Out of the brackish sand
see the phaius orchid build
her intricate moonlight tower
that rusts away in flower.9

Wright’s rendering recognises agency in things, in which the orchid actively ‘builds’ and ‘weaves’. The sightless orchid, or ‘blind being’, is also a metabolic creature, transforming ‘sand’s poverty, water’s sour,/ the white and black of the hour’ into an image of natural beauty witnessed by the curious poet – an image neither aestheticised as an object of art nor rationalised as an object of science. The poet and the plant make contact between categories in a liminal space of unknowing knowingness. Wright attunes to the poietic temporality of the botanical world, in which the retreat of ‘the gift as soon as made’ is part of an ancient cycle weaving time, life and death. In short, she is thinking with plants.

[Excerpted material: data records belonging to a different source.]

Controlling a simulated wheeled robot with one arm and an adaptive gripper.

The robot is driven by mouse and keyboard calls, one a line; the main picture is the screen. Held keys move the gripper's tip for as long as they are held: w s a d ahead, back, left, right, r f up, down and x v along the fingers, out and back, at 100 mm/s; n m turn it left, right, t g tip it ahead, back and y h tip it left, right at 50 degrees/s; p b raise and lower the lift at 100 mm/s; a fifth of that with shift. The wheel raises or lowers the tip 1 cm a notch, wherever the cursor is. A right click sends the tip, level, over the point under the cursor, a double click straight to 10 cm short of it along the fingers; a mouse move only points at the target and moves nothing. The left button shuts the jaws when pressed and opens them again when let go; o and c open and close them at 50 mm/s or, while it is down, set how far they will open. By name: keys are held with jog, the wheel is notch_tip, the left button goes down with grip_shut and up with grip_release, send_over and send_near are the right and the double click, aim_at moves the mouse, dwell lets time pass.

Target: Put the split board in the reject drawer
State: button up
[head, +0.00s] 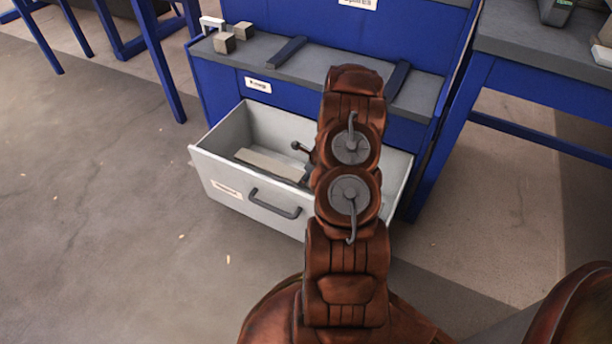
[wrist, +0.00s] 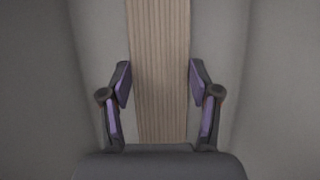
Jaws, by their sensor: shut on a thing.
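The board (head: 268,164) is a pale, narrow wooden strip inside the open reject drawer (head: 232,190). It lies lengthwise near the drawer floor; I cannot tell whether it touches it. In the wrist view the board (wrist: 160,30) shows its wood grain and runs between the two fingers of my gripper (wrist: 160,80). My gripper is shut on it, with a purple pad at each side edge. No split is clear in either view. In the head view my arm hides most of the gripper and the right part of the drawer.
The drawer is pulled out from a blue cabinet (head: 345,118) and has a dark handle (head: 274,204). A blue-framed table (head: 540,85) stands to the right. The floor (head: 110,200) at left is mostly clear.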

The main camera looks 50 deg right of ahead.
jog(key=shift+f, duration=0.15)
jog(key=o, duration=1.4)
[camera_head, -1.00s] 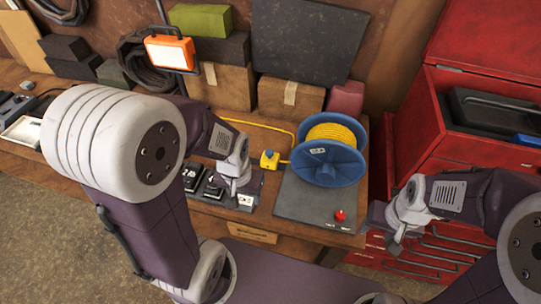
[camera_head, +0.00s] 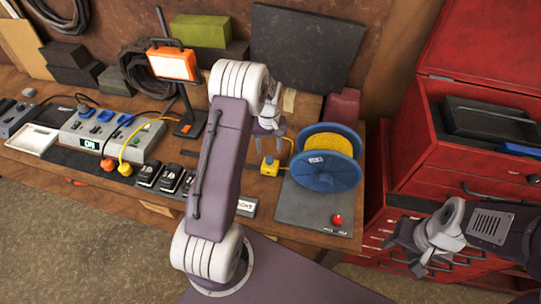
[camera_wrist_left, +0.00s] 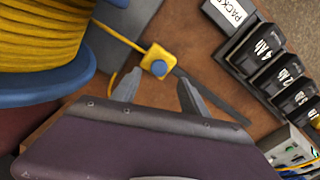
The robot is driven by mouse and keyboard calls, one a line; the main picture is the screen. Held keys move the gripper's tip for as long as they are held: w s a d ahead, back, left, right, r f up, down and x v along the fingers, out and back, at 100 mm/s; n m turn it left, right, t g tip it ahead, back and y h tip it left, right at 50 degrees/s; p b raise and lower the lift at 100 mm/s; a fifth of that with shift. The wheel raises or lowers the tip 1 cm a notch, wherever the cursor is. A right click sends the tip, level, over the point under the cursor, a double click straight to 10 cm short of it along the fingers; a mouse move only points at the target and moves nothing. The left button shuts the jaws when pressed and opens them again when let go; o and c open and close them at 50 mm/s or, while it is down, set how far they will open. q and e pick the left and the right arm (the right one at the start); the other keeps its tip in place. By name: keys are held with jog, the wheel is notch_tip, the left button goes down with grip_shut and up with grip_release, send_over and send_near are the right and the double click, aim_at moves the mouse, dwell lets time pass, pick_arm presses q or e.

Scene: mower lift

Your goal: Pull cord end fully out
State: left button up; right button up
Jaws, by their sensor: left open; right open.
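The blue reel (camera_head: 322,172) wound with yellow cord (camera_head: 327,142) stands on a dark plate at the bench's right end. A yellow block with a blue button (camera_head: 270,167) sits left of the reel; yellow cord runs to it. The block also shows in the left wrist view (camera_wrist_left: 155,54), with cord entering from upper left. My left gripper (camera_head: 271,132) is open and empty above the bench behind the block; its two fingertips (camera_wrist_left: 158,86) point toward the block without holding it. My right gripper (camera_head: 428,265) is open and empty in front of the red tool chest.
A red button (camera_head: 337,220) is on the dark plate (camera_head: 300,208). Several black battery packs (camera_head: 170,180) and a grey power unit (camera_head: 100,128) line the bench to the left. An orange lamp (camera_head: 173,62) stands behind. The red tool chest (camera_head: 465,165) is at right.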

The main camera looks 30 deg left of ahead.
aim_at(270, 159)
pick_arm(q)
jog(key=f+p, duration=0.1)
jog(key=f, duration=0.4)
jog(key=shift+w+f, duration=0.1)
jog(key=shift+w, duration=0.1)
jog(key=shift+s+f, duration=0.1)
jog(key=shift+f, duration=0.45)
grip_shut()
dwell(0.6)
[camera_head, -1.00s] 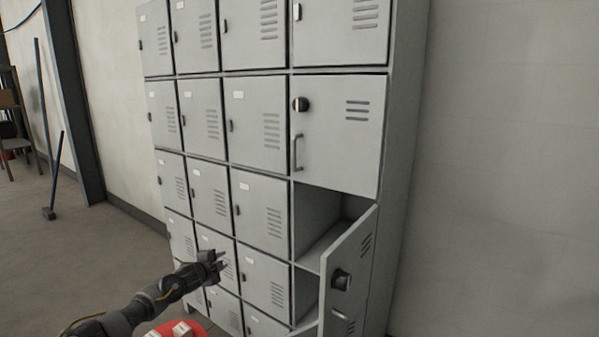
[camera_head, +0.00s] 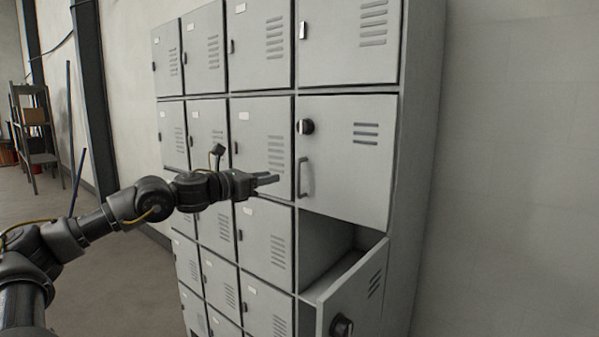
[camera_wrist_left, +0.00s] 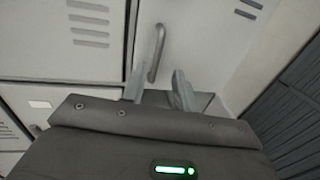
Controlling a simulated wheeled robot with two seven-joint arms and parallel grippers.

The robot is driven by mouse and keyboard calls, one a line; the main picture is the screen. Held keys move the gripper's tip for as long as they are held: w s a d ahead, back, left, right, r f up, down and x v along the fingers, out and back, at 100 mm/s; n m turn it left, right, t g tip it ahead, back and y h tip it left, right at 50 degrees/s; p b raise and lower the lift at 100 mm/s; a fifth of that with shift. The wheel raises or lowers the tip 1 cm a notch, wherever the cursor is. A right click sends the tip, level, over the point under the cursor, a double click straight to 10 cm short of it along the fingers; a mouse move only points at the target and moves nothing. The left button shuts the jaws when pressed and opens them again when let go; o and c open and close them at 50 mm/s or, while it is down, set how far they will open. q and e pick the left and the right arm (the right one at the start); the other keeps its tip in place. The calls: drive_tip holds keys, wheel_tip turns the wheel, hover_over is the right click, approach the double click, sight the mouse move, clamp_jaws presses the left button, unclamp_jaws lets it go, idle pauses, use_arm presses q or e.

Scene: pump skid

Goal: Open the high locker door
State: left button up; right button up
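The high locker door (camera_head: 345,160) is a grey panel in the right column with vent slots, a dark round knob (camera_head: 305,127) and a vertical bar handle (camera_head: 304,178). It looks shut. My left gripper (camera_head: 268,179) is left of the handle in the head view, pointing right towards it. In the left wrist view, the fingers (camera_wrist_left: 160,86) are spread, with the handle (camera_wrist_left: 156,52) just beyond the fingertips and roughly between them. Nothing is held, and contact with the handle is not visible. My right gripper is not in view.
Below, a lower locker door (camera_head: 352,297) with its own knob stands open, showing an empty compartment (camera_head: 325,250). Other shut lockers (camera_head: 262,135) fill the columns to the left. A plain wall (camera_head: 520,170) is on the right. A shelf rack (camera_head: 35,130) stands far left.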

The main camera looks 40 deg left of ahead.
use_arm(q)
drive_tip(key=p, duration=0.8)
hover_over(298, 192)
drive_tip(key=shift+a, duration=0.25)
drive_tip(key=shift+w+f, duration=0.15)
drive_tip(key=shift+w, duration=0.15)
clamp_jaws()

According to the philosopher Michael Marder, plant-thinking comes in these forms: (a) the ‘thinking’ that is specific to plants or ‘thinking without the head’ (what plant scientist Anthony Trewavas cleverly calls ‘mindless mastery’); (b) human thinking about plants, evident, for example, in poetry such as Wright’s; (c) the moderation of human thinking by plant-thinking, through attunement to such phenomena as plant time, also a theme in Wright’s botanical work; and (d) the ongoing and long-term interconnections between plant-based human thinking and plant beingness.10 The implications of plant-thinking for ecopoetics, in my view, are far-reaching.

There appear rarely
the improvised strange contraptions 
of the trees –  
they are like crazy antennae
                Robert Gray (1993), ‘The West’11

A litmus test for the evolution of Australian ecopoetics is the plant (as well as the fungus – and possibly the rock and the soil). The ‘sessile lifestyles’ of flora demand an attitude of being with even the craziest, the most laconic and miniscule botanical non-humans – those regarded by many through the ages as ‘passive objects, the mute, immobile furniture of our world’.12 Extending sensorially to plants through poetry is a gently radical act. It can reconfigure Romanticist notions of ‘landscape aesthetics’ and Enlightenment notions of ‘natural science’ dominating the Western ecopoetic canon at least since Wordsworth. Unless you are walking through the sublime karri forests of the southwest of WA, the ancient beech rainforests of Queensland or underneath the hulking Huon pines of Tasmania, the ‘strange contraptions’ of Australian flora are – for the most part – unassuming at a distance, especially flowers and leaves. Long bouts of heat and drought, solar and wind exposure, nutrient-deprived soils, and grazing by herbivores have caused the majority of plant species to miniaturise. A postcolonial ecopoetics of plants is about paying attention – and learning how to listen, a process whereby the botanical becomes a lens for the literary, rather than vice versa. In a mimetic sense, the shapes of plants – rhizomatic and arboreal, lateral and horizontal, ecological and modular, cyclical and poietic – impart form and flow to poetry, and underpin a kind of ongoing reflexivity between landscape and language in a place. This is especially evident in the Aboriginal Australian traditions of ‘singing’ country – briefly discussed later in this article – which involve human language to encourage fecundity in nature during certain seasonal phases.

  1. Randolph Stow, ‘The Land’s Meaning’, in The Penguin Anthology of Australian Poetry, edited by John Kinsella (London: Penguin, 2009), p. 248, ll. 30–32.
  2. The question of plant language is the subject of a forthcoming collection The Language of Plants (2015), edited by Patricia Vieira, Monica Gagliano and John Ryan.
  3. William Hart-Smith, ‘Kangaroo Paw’ in ‘Twenty-four Poems by W. Hart-Smith’, selected, edited and introduced by Andrew Lansdown, Artlook, Vol. 5, No. 7 (July 1979).
  4. Robert Gray, Certain Things (Melbourne: William Heinemann, 1993), p. 66, ll. 29 – 32.
  5. James Edward Smith, A Specimen of the Botany of New Holland (London: J. Sowerby, 1793), pp. 9–10.
  6. Barron Field, Geographical Memoirs on New South Wales (London: John Murray, 1825), p. 424.
  7. Will Steffen, Andrew Burbidge, Lesley Hughes, Roger Kitching, David Lindenmayer, Warren Musgrave, Mark Stafford Smith and Patricia Werner, Australia’s Biodiversity and Climate Change (Collingwood: CSIRO Publishing, 2009).
  8. Judith Wright, Collected Poems, 1942–1985 (Sydney: Angus & Robertson, 1994), p. 414, ll. 1–4.
  9. Judith Wright, Collected Poems, 1942–1985 (Sydney: Angus & Robertson, 1994), pp. 88 – 89, ll. 1–4.
  10. Michael Marder, ‘What is Plant-Thinking?,’ Klesis – Revue Philosophique, No. 25 (2013): pp. 124–143.
  11. Robert Gray, Certain Things (Melbourne: William Heinemann, 1993), p. 26, ll. 21–24.
  12. Michael Pollan, ‘The Intelligent Plant: Scientists Debate a New Way of Understanding Flora,’ The New Yorker (23 & 30 December 2013): pp. 92–105.